An exact copy of all the data is required, with pictures left out.

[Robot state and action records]

______________________________

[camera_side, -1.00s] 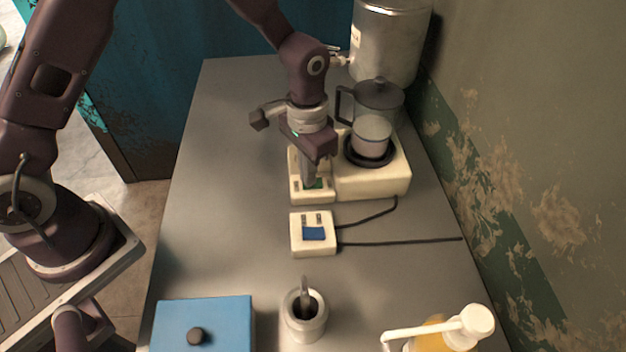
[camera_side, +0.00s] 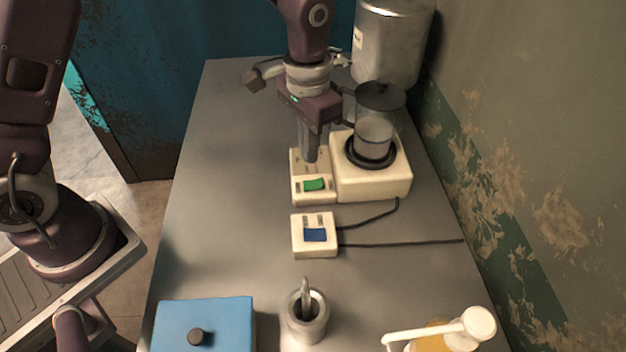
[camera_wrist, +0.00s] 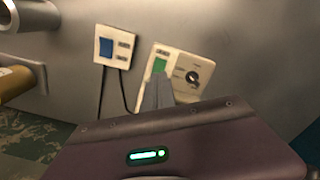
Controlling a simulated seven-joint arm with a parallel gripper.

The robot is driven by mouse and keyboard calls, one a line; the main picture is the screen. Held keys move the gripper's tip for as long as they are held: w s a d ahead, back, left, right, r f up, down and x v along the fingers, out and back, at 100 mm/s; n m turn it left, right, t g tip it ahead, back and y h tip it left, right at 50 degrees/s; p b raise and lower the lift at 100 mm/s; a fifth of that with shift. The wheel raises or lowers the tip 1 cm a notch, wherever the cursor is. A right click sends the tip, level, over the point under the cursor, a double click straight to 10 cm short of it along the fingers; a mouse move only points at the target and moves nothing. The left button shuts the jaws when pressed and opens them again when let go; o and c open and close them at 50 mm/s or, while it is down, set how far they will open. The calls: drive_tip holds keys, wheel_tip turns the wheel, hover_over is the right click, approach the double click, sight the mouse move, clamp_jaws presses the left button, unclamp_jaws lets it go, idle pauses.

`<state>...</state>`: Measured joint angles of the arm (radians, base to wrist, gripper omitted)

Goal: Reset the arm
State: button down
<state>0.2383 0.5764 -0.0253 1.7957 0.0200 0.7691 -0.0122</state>
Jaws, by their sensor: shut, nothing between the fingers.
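My gripper (camera_side: 309,155) is shut and empty, pointing down above the cream control panel of the hot plate (camera_side: 372,184). Its fingertips are just behind the green switch (camera_side: 314,184) and look apart from it in the side view. In the wrist view the shut fingers (camera_wrist: 157,92) show in front of the panel, close to the green switch (camera_wrist: 159,65). A dial (camera_wrist: 193,76) sits on the panel beside the switch.
A cream box with a blue switch (camera_side: 315,236) and cables lies in front. A blue lidded box (camera_side: 235,318), a utensil pot (camera_side: 307,330) and a pump bottle (camera_side: 470,325) stand nearer. The table's left side is clear.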

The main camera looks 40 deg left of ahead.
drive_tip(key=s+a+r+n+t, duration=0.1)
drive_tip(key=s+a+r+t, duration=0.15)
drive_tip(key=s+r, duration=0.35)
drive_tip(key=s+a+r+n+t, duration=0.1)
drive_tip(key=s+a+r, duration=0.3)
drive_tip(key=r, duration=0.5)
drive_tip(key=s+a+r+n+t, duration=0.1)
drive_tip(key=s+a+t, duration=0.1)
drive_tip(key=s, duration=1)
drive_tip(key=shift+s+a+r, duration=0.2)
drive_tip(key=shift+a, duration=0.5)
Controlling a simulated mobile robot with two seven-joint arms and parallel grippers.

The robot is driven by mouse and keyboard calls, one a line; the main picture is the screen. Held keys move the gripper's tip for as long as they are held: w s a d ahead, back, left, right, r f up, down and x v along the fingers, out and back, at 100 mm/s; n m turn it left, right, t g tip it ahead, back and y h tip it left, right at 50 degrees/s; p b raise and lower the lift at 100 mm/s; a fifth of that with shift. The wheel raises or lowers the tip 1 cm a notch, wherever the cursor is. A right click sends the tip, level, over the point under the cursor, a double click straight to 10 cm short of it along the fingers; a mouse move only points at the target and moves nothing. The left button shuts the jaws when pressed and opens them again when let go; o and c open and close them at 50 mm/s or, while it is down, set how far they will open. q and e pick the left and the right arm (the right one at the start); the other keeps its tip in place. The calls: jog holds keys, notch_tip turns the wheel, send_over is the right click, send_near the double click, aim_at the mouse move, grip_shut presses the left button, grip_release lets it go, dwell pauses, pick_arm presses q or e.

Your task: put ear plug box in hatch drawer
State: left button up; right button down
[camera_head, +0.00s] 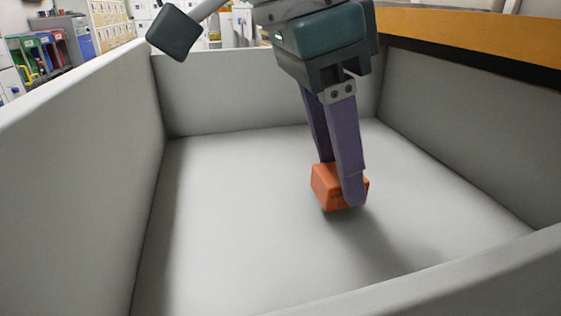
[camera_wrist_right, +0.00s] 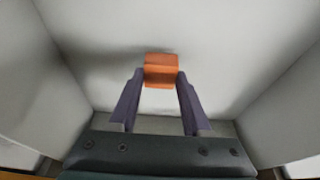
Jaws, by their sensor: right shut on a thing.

______________________________

▶ [Output below]
[camera_side, -1.00s] 
[camera_side, +0.00s] 
[camera_wrist, +0.00s] 
Controlling a simulated seven-joint arm with a parallel gripper.

The robot is driven by mouse and keyboard calls, one a line; the main picture is the screen. Held keys move the gripper's tip for as long as they are held: w s a d ahead, back, left, right, r f up, down and x v along the fingers, out and back, at 100 mm/s; n m turn it left, right, t g tip it ahead, back and y h tip it left, right at 50 degrees/s; p b raise and lower the lift at 100 mm/s; a fifth of that with shift. The wheel raises or lowers the tip 1 cm a notch, wherever the cursor is. A right click sends the tip, level, over the point under the cursor, a double click straight to 10 cm short of it along the fingers; a mouse move only points at the target and moves nothing. The left button shuts the jaws when pressed and opens them again when let go; o and c open and close them at 50 mm/s or, while it is down, set how far they will open. The calls: drive_tip holds keys, wheel_tip turns the wheel, hover_over is the right click, approach the double click, sight the mouse move, clamp_jaws presses the left button, unclamp_jaws lets it go, idle pauses.

`<state>...</state>`: Measured joint angles of the arm (radians, base to wrist, gripper omitted)

Goal: Reset the arm
State: button down
<state>0.2383 0.5764 -0.0253 1.7957 0.0200 0.7691 -0.0122</state>
Jaws, by their sensor: shut, nothing between the fingers.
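My gripper (camera_side: 309,155) is shut and empty, pointing down above the cream control panel of the hot plate (camera_side: 372,184). Its fingertips are just behind the green switch (camera_side: 314,184) and look apart from it in the side view. In the wrist view the shut fingers (camera_wrist: 157,92) show in front of the panel, close to the green switch (camera_wrist: 159,65). A dial (camera_wrist: 193,76) sits on the panel beside the switch.
A cream box with a blue switch (camera_side: 315,236) and cables lies in front. A blue lidded box (camera_side: 235,318), a utensil pot (camera_side: 307,330) and a pump bottle (camera_side: 470,325) stand nearer. The table's left side is clear.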

The main camera looks 40 deg left of ahead.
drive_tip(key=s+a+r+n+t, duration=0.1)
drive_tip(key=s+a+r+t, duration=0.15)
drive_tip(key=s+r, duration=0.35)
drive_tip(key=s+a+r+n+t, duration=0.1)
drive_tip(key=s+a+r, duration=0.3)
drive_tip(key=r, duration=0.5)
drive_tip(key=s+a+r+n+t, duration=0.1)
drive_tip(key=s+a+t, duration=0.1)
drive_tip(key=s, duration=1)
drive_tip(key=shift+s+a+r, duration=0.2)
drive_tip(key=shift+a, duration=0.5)
Controlling a simulated mobile robot with two seven-joint arms and parallel grippers.

The robot is driven by mouse and keyboard calls, one a line; the main picture is the screen. Held keys move the gripper's tip for as long as they are held: w s a d ahead, back, left, right, r f up, down and x v along the fingers, out and back, at 100 mm/s; n m turn it left, right, t g tip it ahead, back and y h tip it left, right at 50 degrees/s; p b raise and lower the lift at 100 mm/s; a fifth of that with shift. The wheel raises or lowers the tip 1 cm a notch, wherever the cursor is. A right click sends the tip, level, over the point under the cursor, a double click straight to 10 cm short of it along the fingers; a mouse move only points at the target and moves nothing. The left button shuts the jaws when pressed and opens them again when let go; o and c open and close them at 50 mm/s or, while it is down, set how far they will open. q and e pick the left and the right arm (the right one at the start); the other keeps its tip in place. The calls: jog holds keys, notch_tip turns the wheel, send_over is the right click, send_near the double click, aim_at the mouse move, grip_shut presses the left button, grip_release lets it go, dwell pauses, pick_arm presses q or e.

Your task: put ear plug box in hatch drawer
State: left button up; right button down
[camera_head, +0.00s] 
[camera_wrist_right, +0.00s] 
Jaws, by their sensor: right shut on a thing.

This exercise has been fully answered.